Приличным геморроем не только моего взвода, но и всего нашего гвардейского дивизиона был ефрейтор Иванов. Этот простой русский парень после индустриального техникума согласился оставить на пару лет не что-нибудь, а целую Москву и поэтому уже в те далекие времена его не очень крепко любили ребята из Самбора или Залещиков. Видимо, вспоминали какие-то дедовские рассказы про цисаря и москалив; остальные тоже были агрессивны – без объяснения причин. Вот Иванову и пришлось пару месяцев не меньше каждому доказывать, что не все москвичи одинаковы, используя примеры, аргументы и факты.

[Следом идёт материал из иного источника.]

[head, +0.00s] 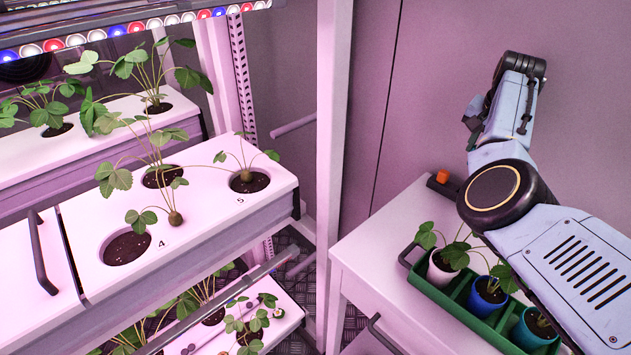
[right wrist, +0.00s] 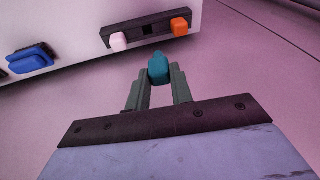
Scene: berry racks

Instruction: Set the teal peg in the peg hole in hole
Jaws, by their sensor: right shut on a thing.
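In the right wrist view my right gripper (right wrist: 158,85) is shut on the teal peg (right wrist: 158,69), which sticks out past the fingertips. The dark peg holder (right wrist: 133,36) lies ahead on the white cabinet top. It has a pink peg (right wrist: 118,42) at its left, an orange peg (right wrist: 180,26) at its right and an empty square hole (right wrist: 147,30) between them. The teal peg appears apart from the holder, in front of the hole. In the head view the orange peg (head: 442,176) and part of the holder (head: 439,187) show beside my right arm. My left gripper is out of view.
A green tray (head: 428,286) with several potted plants stands on the white cabinet (head: 370,235), below my right arm. A blue brush (right wrist: 30,61) lies left of the holder. White planting racks (head: 215,200) fill the left, and a pink post (head: 333,120) stands between.

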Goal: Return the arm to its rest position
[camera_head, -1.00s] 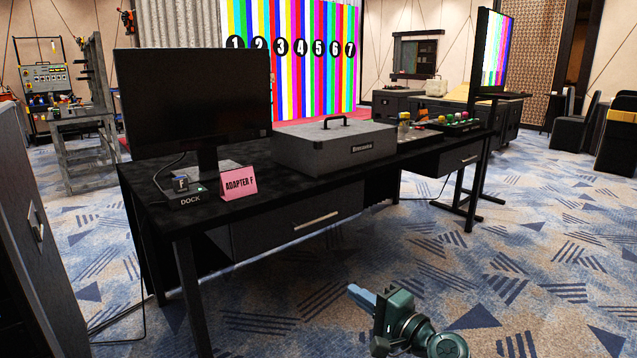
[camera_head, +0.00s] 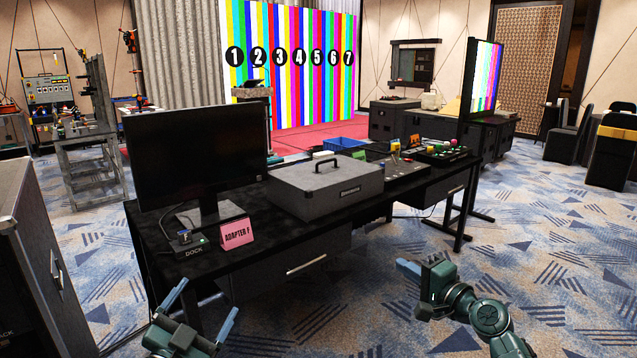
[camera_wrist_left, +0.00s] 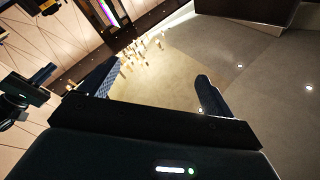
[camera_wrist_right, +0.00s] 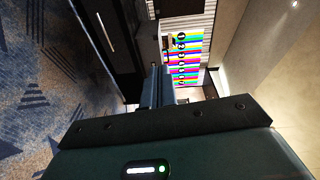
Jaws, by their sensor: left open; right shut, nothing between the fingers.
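My left gripper (camera_head: 203,312) is at the bottom of the head view, in front of the desk's left part. Its two fingers are spread and empty; they also show wide apart in the left wrist view (camera_wrist_left: 150,88). My right gripper (camera_head: 408,267) is in front of the desk's right part, over the carpet. Its fingers are together with nothing between them, as the right wrist view (camera_wrist_right: 157,75) also shows. Both grippers are apart from the desk (camera_head: 262,240).
The desk carries a monitor (camera_head: 196,160), a dock (camera_head: 187,241), a pink ADAPTER F card (camera_head: 237,234), a grey case (camera_head: 325,189) and a button panel (camera_head: 441,153). A dark cabinet (camera_head: 40,265) stands at left. Carpet (camera_head: 570,255) at right is free.

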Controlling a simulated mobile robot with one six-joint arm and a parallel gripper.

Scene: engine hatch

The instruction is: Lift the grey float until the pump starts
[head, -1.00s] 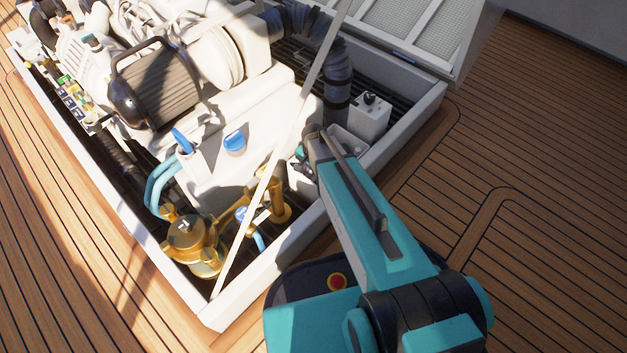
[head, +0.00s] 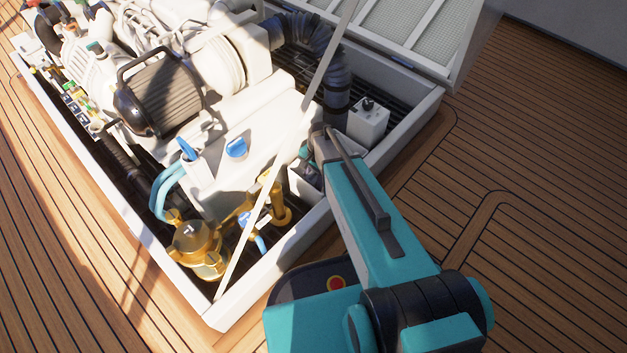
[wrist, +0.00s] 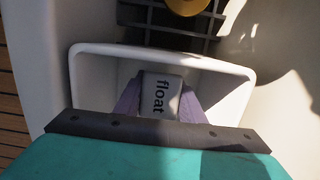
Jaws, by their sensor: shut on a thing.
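The grey float (wrist: 160,97), marked "float", is in the wrist view at the middle, inside a white open-topped box. My gripper (wrist: 160,102) is shut on it, one purple-grey finger on each side. The float's lower part is hidden behind my wrist. No sign of the pump running can be made out.
The white box (wrist: 85,75) closely surrounds the gripper. A dark grating (wrist: 195,42) and a brass part (wrist: 187,5) lie just beyond it. In the head view, a white switch box (head: 368,122), a black hose (head: 337,85) and a diagonal white strut (head: 300,135) are close to my arm.

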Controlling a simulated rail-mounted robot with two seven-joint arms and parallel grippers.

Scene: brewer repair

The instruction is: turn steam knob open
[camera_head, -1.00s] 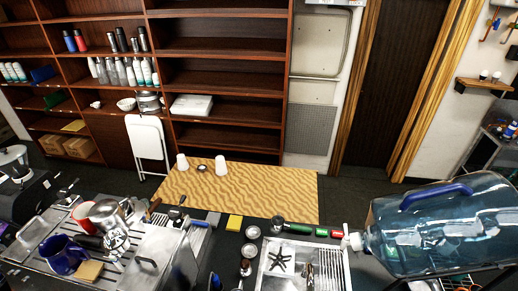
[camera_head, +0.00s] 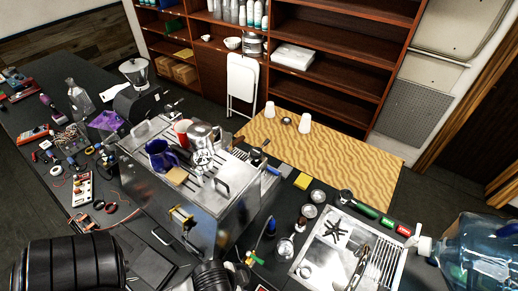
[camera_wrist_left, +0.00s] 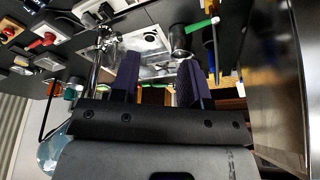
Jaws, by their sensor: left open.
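The brewer (camera_head: 228,215) is a shiny metal machine in the middle of the head view, with cups and a moka pot on top. I cannot pick out the steam knob for sure. In the left wrist view, my left gripper (camera_wrist_left: 157,68) is open, its two dark purple fingers apart with nothing between them. A smooth metal face (camera_wrist_left: 276,85) rises at the right of that view. The left fingers do not show clearly in the head view. My right gripper is not in view.
Loose tools and wires crowd the dark counter at left. A yellow sponge (camera_head: 303,181) lies behind the sink.

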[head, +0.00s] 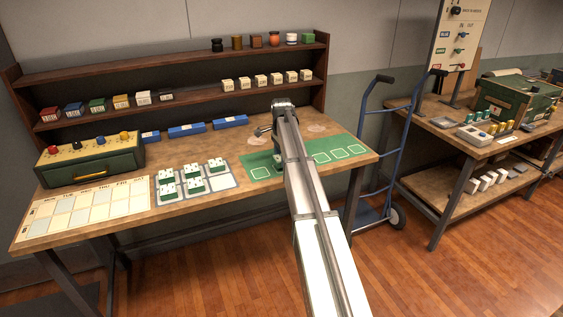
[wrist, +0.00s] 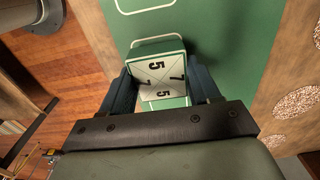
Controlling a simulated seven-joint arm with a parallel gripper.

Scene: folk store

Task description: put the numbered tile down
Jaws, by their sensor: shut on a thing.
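My gripper (wrist: 160,82) is shut on a numbered tile, with one dark finger on each side of it. The tile (wrist: 152,74) has a white face with crossing diagonal lines and black 5s and 7s, and a green edge. It is over the green mat (wrist: 222,45), which has white outlined squares; one outline shows beyond the tile. I cannot tell whether the tile touches the mat. In the head view the mat (head: 320,157) lies at the table's right end, partly behind my arm.
Left of the mat, several green-and-white tiles (head: 193,184) sit on a grey tray (head: 222,184), whose front-right place is empty. A paper chart (head: 85,210) lies further left. Shelves (head: 190,93) with small blocks and jars stand behind. A blue hand truck (head: 372,150) stands right of the table.

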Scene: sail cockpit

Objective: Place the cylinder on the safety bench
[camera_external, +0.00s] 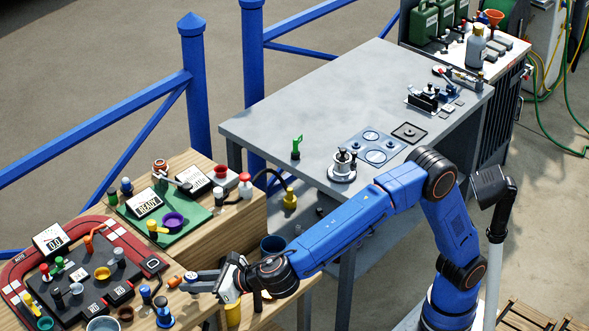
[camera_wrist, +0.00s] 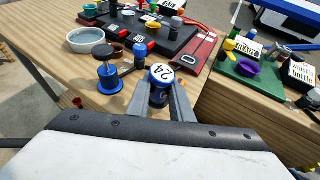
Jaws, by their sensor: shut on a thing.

Всё напрасно – синяки с него не сходили, а меня на партсобрании предупредили о личной ответственности за оператора прибора управления  артиллерийским огнем и его моральный, ну, и физический, облик. "Воно ж, московське,  з переляку навэдэ, куды чорт не ходыв, в райком-горком, и шо?",- спрашивал на совещаниях командир дивизиона Гуменюк, тыча пальцем в плакат с Политбюро ЦК КПСС, с укоризной рассматривавшее меня со стены Ленкомнаты. Я был в отчаянии.

Миру-мир

Выручил меня мой каптерщик-"дедушка", круглолицый и улыбчивый Вася Шимон, который хотя и был из Закарпатья, но москвичей переносил. Он был авторитетом в дивизионе, спал до одиннадцати, потом аккуратно кушал тазик жареной на смальце картошки с лучком, лаврушкой и тушенкой, и снова сладко засыпал в своем сьюте-каптерке. Вася распорядился – синяки с Иванова стали сходить, он перестал бояться ходить в баню и вообще зажил счастливо, претворяя в жизнь намалеванную на солдатской столовой  формулу успеха: "Служи по Уставу – завоюешь честь и славу!"

За дипломатическую работу Вася вежливо попросил дать ему для дембельских погон прозрачный, несгибаемый как советский человек, пластик, который я должен был вырезать для его мистических обрядов из своего командирского планшета. После небольшого торга мы сошлись на почти новом офицерском ремне и банке сгущенки – портить вещь для удовлетворения Васей скрытых  приготовлений к мукачевской ярмарке тщеславия  мне не пришлось.

Когда Вася в аксельбантах из бельевых верёвок и глаженых утюгом на ноге сапогах уехал, в ящике обшарпанного стола я обнаружил свой блокнот и "Правила стрельбы наземной артиллерии".  Планшет мой куда-то пропал…

Вместо послесловия

Тридцатого декабря, когда зима уже припорошила крыши казарм и тенты артиллерийских тягачей, мы в привычном строю смотрим с возвышенности плаца, украшенного флагами 15 союзных республик,  на ширь застывшего Днепра. Стынет от холода рука в уставной шерстяной перчатке, поднесённая к шапке-ушанке и морозный пар из сотен ртов летит вдогонку раскатистому "Ура-а! Ура-а! Ура-а!"